Data extract
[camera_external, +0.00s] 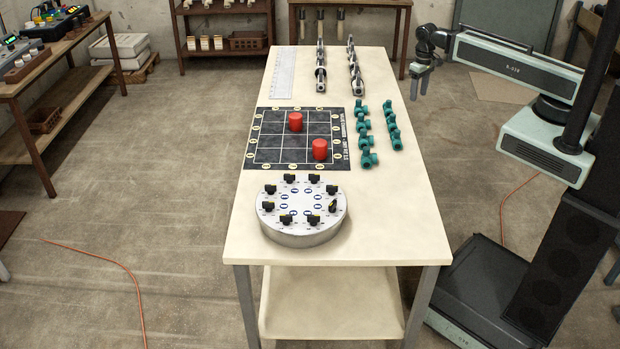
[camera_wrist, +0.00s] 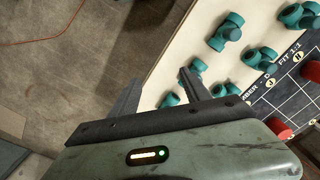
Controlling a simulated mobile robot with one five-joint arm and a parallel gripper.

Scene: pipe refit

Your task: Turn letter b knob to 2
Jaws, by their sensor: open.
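A round silver dial plate (camera_external: 303,232) with several black knobs around its rim stands at the near end of the table. Blue-ringed letter labels sit inside the ring of knobs, too small to read, so I cannot tell which knob is letter b. One knob (camera_external: 333,206) at the right looks turned differently from the others. My gripper (camera_external: 419,88) is to the right of the table, above the floor, apart from the dial plate. In the wrist view my gripper (camera_wrist: 160,90) has its two fingers spread with nothing between them. The dial plate is not in the wrist view.
A black grid mat (camera_external: 272,147) with two red cylinders (camera_external: 295,122) lies behind the dial plate. Teal pipe fittings (camera_external: 366,140) lie in two rows to its right and show in the wrist view (camera_wrist: 226,32). Metal fittings (camera_external: 321,68) stand farther back. The table's near right corner is clear.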

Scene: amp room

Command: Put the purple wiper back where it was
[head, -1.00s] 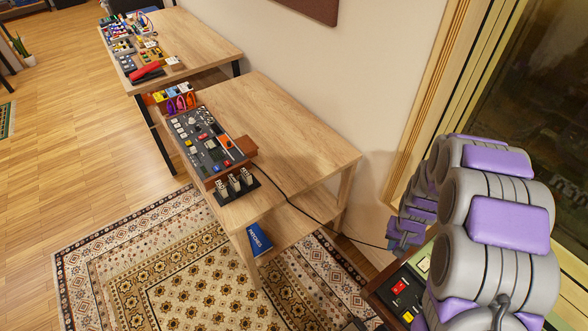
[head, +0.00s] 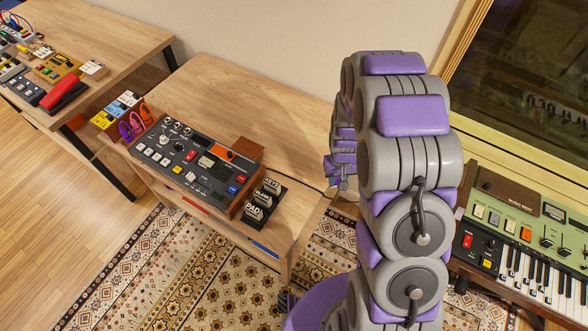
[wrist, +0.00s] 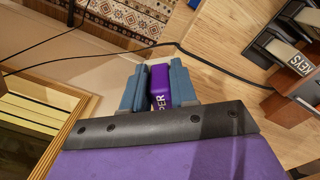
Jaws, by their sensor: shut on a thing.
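My gripper (wrist: 158,88) is shut on the purple wiper (wrist: 160,90), which sits between its two blue-grey fingers in the wrist view. White letters, partly hidden, read "PER" on it. In the head view my gripper (head: 343,178) hangs at the right end of the wooden desk (head: 255,95). The wiper cannot be made out there. I cannot tell from these frames which spot the wiper came from.
A drum machine (head: 195,165) lies on the desk, with a black labelled holder (head: 265,203) beside it. Purple, pink and orange loops (head: 137,121) hang left. A green keyboard (head: 525,235) stands right. A black cable (wrist: 205,60) runs near my gripper. The desk's back is clear.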

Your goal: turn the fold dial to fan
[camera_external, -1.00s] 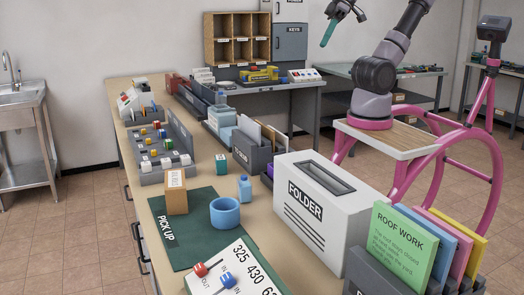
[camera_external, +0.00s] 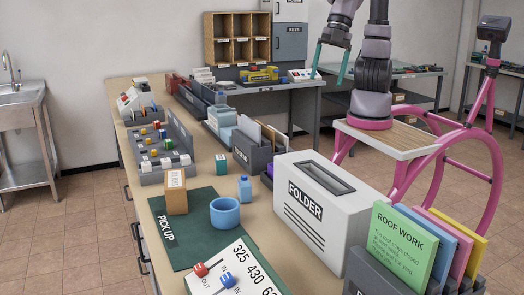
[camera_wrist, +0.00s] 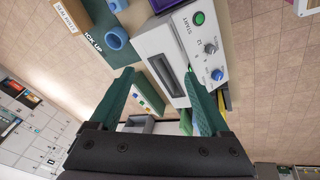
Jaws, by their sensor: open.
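The white folder machine (camera_external: 325,215) stands on the bench with a dark slot on top. Its control panel faces away in the external view. In the wrist view, the machine (camera_wrist: 150,42) shows a panel with a green START button (camera_wrist: 199,18), a grey knob (camera_wrist: 210,48) and a blue knob (camera_wrist: 218,75). I cannot read which knob is the fold dial or any fan mark. My gripper (camera_external: 331,68) is open and empty, raised well above and behind the machine. In the wrist view, its teal fingers (camera_wrist: 162,82) are spread apart and touch neither knob.
A blue cup (camera_external: 225,214) and a wooden block (camera_external: 176,192) stand on the green pick-up mat (camera_external: 190,255). A grey file holder (camera_external: 243,155) is behind. Air above the machine is clear.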

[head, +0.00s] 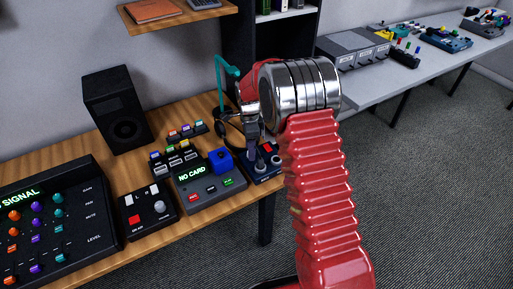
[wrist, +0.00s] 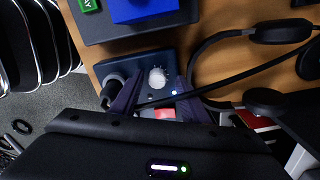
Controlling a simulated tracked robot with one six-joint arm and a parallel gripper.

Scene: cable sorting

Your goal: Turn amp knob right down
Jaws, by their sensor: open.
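A small dark blue box, which looks like the headphone amp (head: 263,177), stands at the right end of the wooden table. In the wrist view the amp (wrist: 140,62) carries a pale, ridged round knob (wrist: 157,77), a small lit dot and a red patch. My gripper (head: 252,148) points down just over the amp in the head view. In the wrist view my open gripper (wrist: 156,88) has a dark purple finger on either side of the knob. I cannot tell whether the fingers touch it. The knob's pointer is too small to read.
A recorder marked NO CARD (head: 200,190) with a blue block stands left of the amp. Black headphones (wrist: 270,35) and their cable lie close on the other side. A teal stand (head: 222,70) rises behind. A mixer (head: 75,245) and speaker (head: 118,115) are farther left.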

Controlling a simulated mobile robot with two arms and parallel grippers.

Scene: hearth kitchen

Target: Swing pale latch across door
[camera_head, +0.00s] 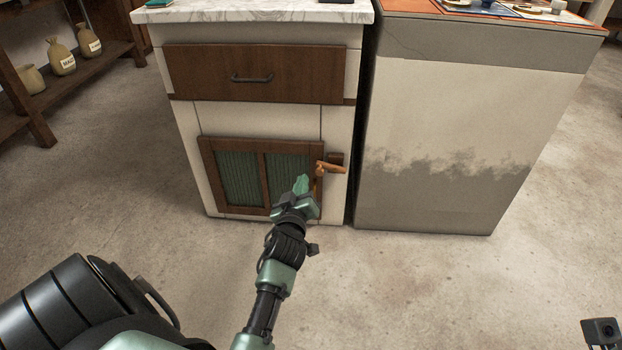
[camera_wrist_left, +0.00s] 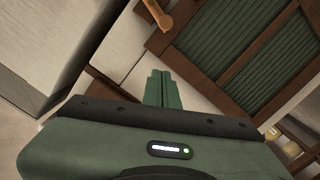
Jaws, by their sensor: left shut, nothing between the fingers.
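The small cabinet door (camera_head: 263,176) has a brown wood frame and green slatted panels, and it looks closed. The latch (camera_head: 331,168), a light orange-brown wooden bar, lies nearly level at the door's right edge, with a dark brown block (camera_head: 337,158) behind it. In the left wrist view, part of the latch (camera_wrist_left: 158,14) shows at the top, beyond the fingers. My left gripper (camera_head: 301,182) is shut and empty, in front of the door's lower right part, left of and below the latch. Contact with the door cannot be told. My right gripper's fingers are out of view.
A drawer (camera_head: 252,73) with a dark handle (camera_head: 252,78) sits above the door, under a marble top (camera_head: 250,11). A grey and cream block (camera_head: 450,125) stands close to the right. A shelf with sacks (camera_head: 62,60) is at far left. The floor in front is clear.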

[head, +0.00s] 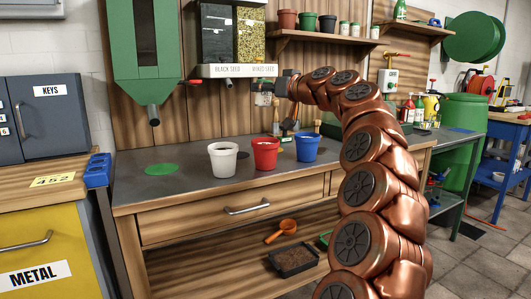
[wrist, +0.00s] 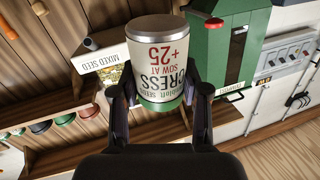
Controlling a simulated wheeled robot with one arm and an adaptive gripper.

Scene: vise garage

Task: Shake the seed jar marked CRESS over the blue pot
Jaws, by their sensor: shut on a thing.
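My gripper (wrist: 159,92) is shut on the seed jar marked CRESS (wrist: 160,58), with one finger on each side. The jar is pale with a grey end at the top of the wrist view and a green band at the lower end. The blue pot (head: 307,148) stands on the workbench, to the left of my arm in the head view. My arm's far end is above and behind the pots by the wall, and the jar is not clear there.
A red pot (head: 266,154) and a white pot (head: 223,160) stand left of the blue pot. A green disc (head: 161,169) lies on the bench (head: 185,192). Seed dispensers (head: 236,71) and a green hopper (head: 145,45) hang above. A shelf (head: 330,38) holds pots and jars.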

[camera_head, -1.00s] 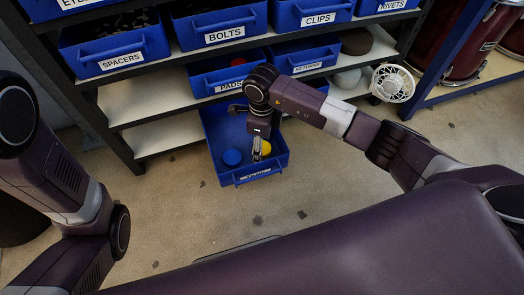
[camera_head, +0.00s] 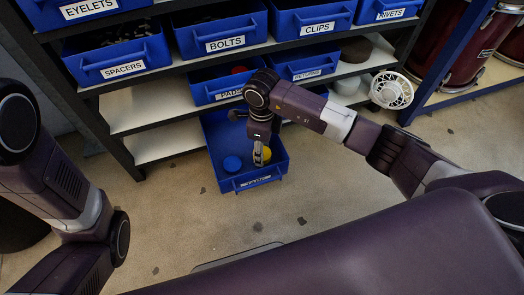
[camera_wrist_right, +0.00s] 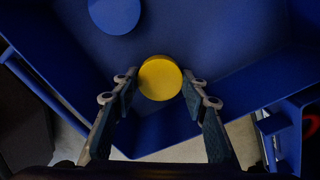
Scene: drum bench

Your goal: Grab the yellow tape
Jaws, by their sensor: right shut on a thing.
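The yellow tape (camera_head: 264,156) is a round yellow roll in the blue bin labelled TAPE (camera_head: 217,176), pulled out low at the shelf. In the right wrist view the yellow tape (camera_wrist_right: 160,78) lies between the two fingertips of my right gripper (camera_wrist_right: 160,82). My right gripper (camera_head: 261,156) reaches down into the bin and is shut on the yellow tape, covering part of it in the head view. A blue roll (camera_head: 232,164) lies to its left in the same bin; it also shows at the top of the right wrist view (camera_wrist_right: 114,14). My left gripper is out of view.
Blue labelled bins, such as SPACERS (camera_head: 117,58) and BOLTS (camera_head: 220,30), fill the shelves above. A white shelf board (camera_head: 160,142) is left of the tape bin. A white fan-like object (camera_head: 391,90) and red drums stand at right. The floor in front is clear.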

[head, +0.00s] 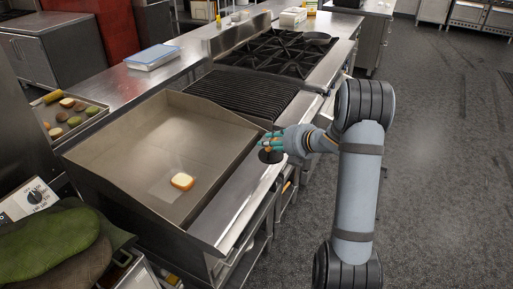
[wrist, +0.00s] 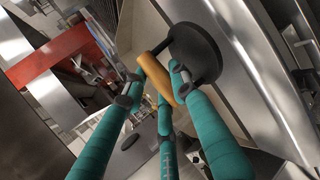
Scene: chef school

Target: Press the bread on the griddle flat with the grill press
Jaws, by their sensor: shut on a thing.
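The bread slice (head: 182,181), pale with a brown crust, lies flat on the griddle (head: 140,140) towards its front right. The grill press (head: 270,156) has a dark round plate and is over the steel front ledge, right of the griddle pan. My gripper (head: 266,143) is at the press, right of and farther back than the bread. In the wrist view, my teal fingers (wrist: 163,74) are shut on the press's yellow wooden handle (wrist: 157,88), with its dark plate (wrist: 196,52) beyond. I cannot tell whether the plate touches the ledge. The bread is not visible in the wrist view.
The griddle has raised side and back walls. A charcoal grill (head: 240,97) and a burner range (head: 275,55) stand behind it. A tray of vegetables and buns (head: 92,112) is at the left. Dark green oven mitts (head: 45,240) lie front left. The griddle is otherwise clear.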

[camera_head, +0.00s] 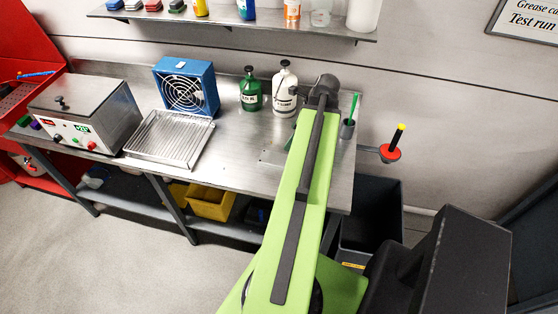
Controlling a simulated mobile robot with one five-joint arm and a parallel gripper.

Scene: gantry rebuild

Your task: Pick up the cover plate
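No part can be named with certainty as the cover plate. A thin flat grey piece (272,156) lies on the steel bench, just left of my green arm, and may be it. The arm hides part of this area. My arm reaches over the bench from the lower middle and ends in a dark joint near the white bottle. My gripper's fingers do not show; they are hidden behind the arm. I cannot see whether they hold anything.
The steel bench (236,135) carries a heated bath (85,112), a drain tray (168,140), a blue fan (187,88), green (251,94) and white (285,92) bottles and a dark cup (348,129). A shelf (230,20) hangs above. A dark bin (375,205) stands at right.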

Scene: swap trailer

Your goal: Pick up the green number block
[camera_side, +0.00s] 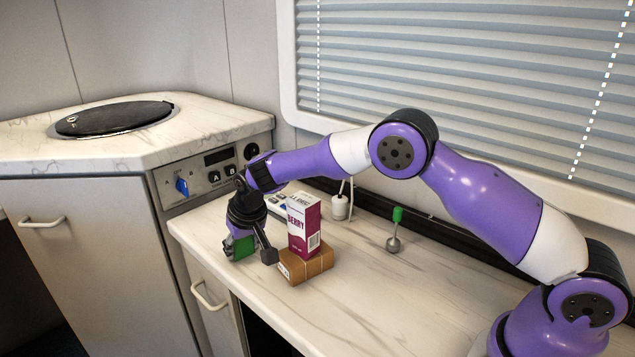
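The green block (243,247) stands on the counter near its front left edge, partly hidden by my gripper. No number can be read on it from here. My gripper (250,253) points down over the block, with one dark finger at the block's left side and the other spread out to the right. The fingers look open, with a gap between the block and the right finger. I cannot tell whether the left finger touches the block.
A brown cardboard box (308,266) with a berry carton (304,225) on top stands close right of my gripper. Behind are a white charger (339,206) and a flat item (277,203). A green-handled tool (396,229) stands farther right. The counter (400,285) is clear at front right.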

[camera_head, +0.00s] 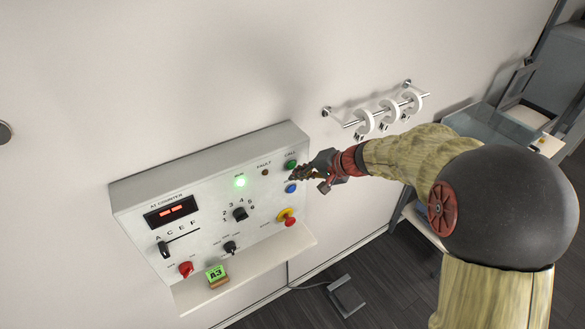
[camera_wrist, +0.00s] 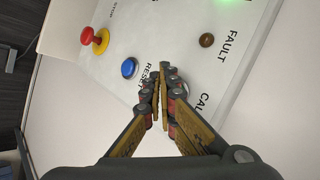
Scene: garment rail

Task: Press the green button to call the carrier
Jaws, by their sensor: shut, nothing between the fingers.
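The green button (camera_head: 291,165) sits at the upper right of the control panel (camera_head: 130,208), beside the CALL label. My gripper (camera_head: 292,177) is shut and empty, its tips in front of the panel just below the green button. I cannot tell whether they touch the panel. In the wrist view the shut fingertips (camera_wrist: 161,70) lie between the blue RESET button (camera_wrist: 130,68) and the partly covered CALL label. The green of the button does not show there; the fingers seem to hide it.
A red-and-yellow stop knob (camera_head: 287,217) is below the blue button. A green lamp (camera_head: 240,182) glows beside the dark FAULT lamp (camera_head: 265,172). A shelf (camera_head: 255,265) with a green A3 tag (camera_head: 216,273) juts out below.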

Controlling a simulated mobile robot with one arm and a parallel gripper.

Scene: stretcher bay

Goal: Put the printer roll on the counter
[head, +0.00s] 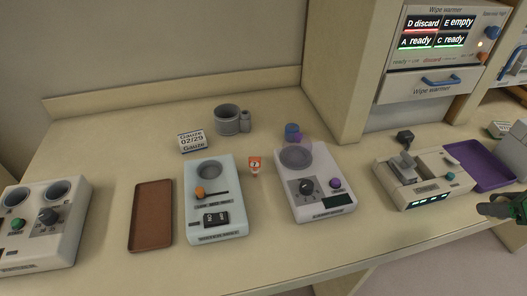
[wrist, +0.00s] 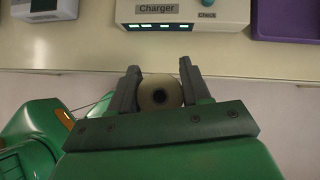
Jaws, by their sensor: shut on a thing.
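The printer roll (wrist: 160,92) is a pale beige cylinder with a dark hole in its end, seen in the wrist view. My gripper (wrist: 159,80) is shut on it, with one grey finger on each side. In the wrist view the roll and fingers overlap the counter's front edge and the floor in front. The cream counter (head: 105,135) runs across the head view. My gripper (head: 495,209) also shows at the right edge of the head view, in front of the charger; the roll is hard to make out there.
The charger (head: 408,198) and a purple tray (head: 487,172) stand near my gripper. Other devices, a brown tray (head: 151,215), a gauze box (head: 192,141) and a grey cup (head: 227,120) stand farther left. A cabinet (head: 340,60) rises behind. Bare counter lies between the devices.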

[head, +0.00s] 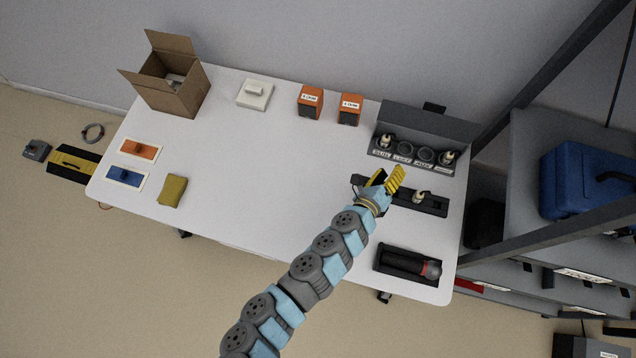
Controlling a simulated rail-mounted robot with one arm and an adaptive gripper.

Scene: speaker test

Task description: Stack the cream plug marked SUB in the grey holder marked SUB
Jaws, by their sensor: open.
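A grey holder (413,165) stands at the table's back right, with a row of round sockets and small white labels. The leftmost label seems to read SUB; the lettering is small. A cream plug (386,140) stands in the leftmost socket and another cream plug (448,157) in the rightmost; the two middle sockets look empty. No SUB mark is readable on any plug. My gripper (387,179) is open, over the tray's left end, left of that plug and apart from it.
A dark panel (430,122) rises behind the holder. A second black tray (383,268) holds a dark microphone-like item with a red band (415,264). Two orange boxes (310,102), a white block (255,94) and a cardboard box (180,98) stand at the back. The table's middle is clear.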

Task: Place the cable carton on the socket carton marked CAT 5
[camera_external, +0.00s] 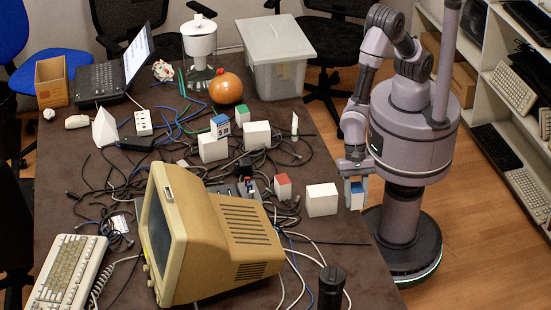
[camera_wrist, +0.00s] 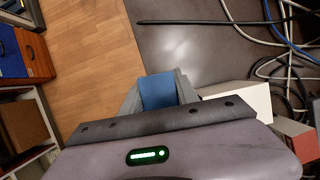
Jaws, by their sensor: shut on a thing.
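My gripper (camera_external: 356,184) hangs beside the right edge of the table, pointing down. It is shut on a small carton with a blue face (camera_external: 357,197), apparently the cable carton. In the wrist view the blue face (camera_wrist: 158,91) sits between the two fingers (camera_wrist: 158,86). A white carton (camera_external: 321,200) stands on the table just left of it; it also shows in the wrist view (camera_wrist: 243,99). Other white cartons (camera_external: 212,148) (camera_external: 257,135) stand farther back. I cannot read a CAT 5 mark on any carton, so I cannot tell which is the socket carton.
A small red-topped carton (camera_external: 283,188) stands left of the near white carton. A blue-topped carton (camera_external: 220,126) is by the farther white cartons. Loose cables (camera_external: 115,175) cover much of the table, around a beige monitor (camera_external: 230,235). A black cylinder (camera_external: 331,288) is at the front.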

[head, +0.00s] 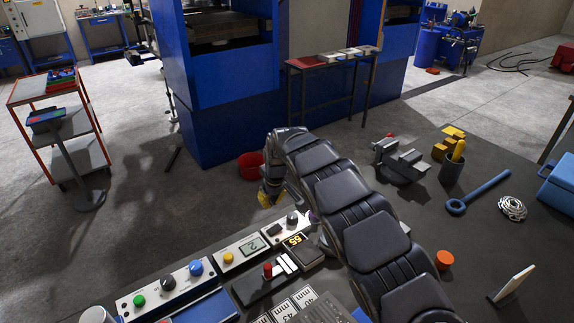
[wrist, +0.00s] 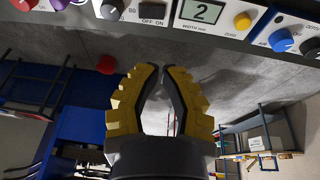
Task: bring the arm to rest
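My arm (head: 345,215) reaches from the bottom right over the workbench (head: 410,215), bending down toward its far left edge. My gripper (head: 268,200) hangs at the arm's end, just past the row of control boxes; the arm partly hides it. In the wrist view, its two yellow and black fingers (wrist: 161,70) lean together until their tips almost meet. Nothing shows between them. It looks shut and empty, over the grey floor.
Control boxes (head: 171,289) with knobs and displays line the bench's left edge, close to my gripper. A blue press (head: 228,85) rises beyond.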

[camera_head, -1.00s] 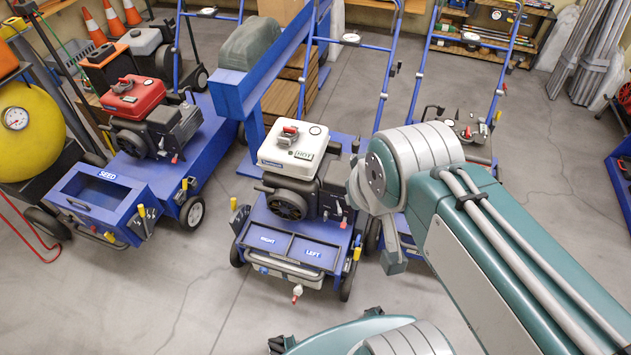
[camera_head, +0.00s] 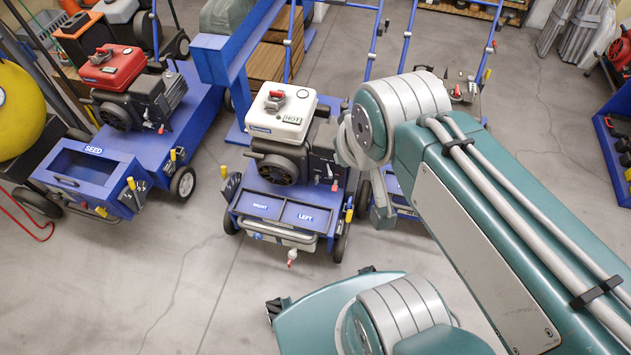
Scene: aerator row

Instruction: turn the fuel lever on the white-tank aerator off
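The white-tank aerator (camera_head: 262,192) stands in the middle of the view, with its blue deck and trays marked RIGHT and LEFT facing me. Small levers (camera_head: 334,186), one red-tipped and one pale, show on the dark engine's right side below the tank. They are too small to tell which is the fuel lever or how it is set. My teal and grey arm rises from the lower right and its elbow covers the area just right of the engine. My gripper does not clearly show.
A red-tank aerator (camera_head: 150,125) marked SEED stands to the left. Another aerator (camera_head: 466,95) is partly behind my arm on the right. A yellow tank (camera_head: 15,110) is at the left edge. The grey floor (camera_head: 170,270) in front is clear.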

Stated problem
Extract from the listing above the lines between the line containing "Scene: garment rail" and the line containing "Task: Press the", keeping both of those lines. Output nothing else.

Result of this exercise
Scene: garment rail

Task: Press the green button to call the carrier

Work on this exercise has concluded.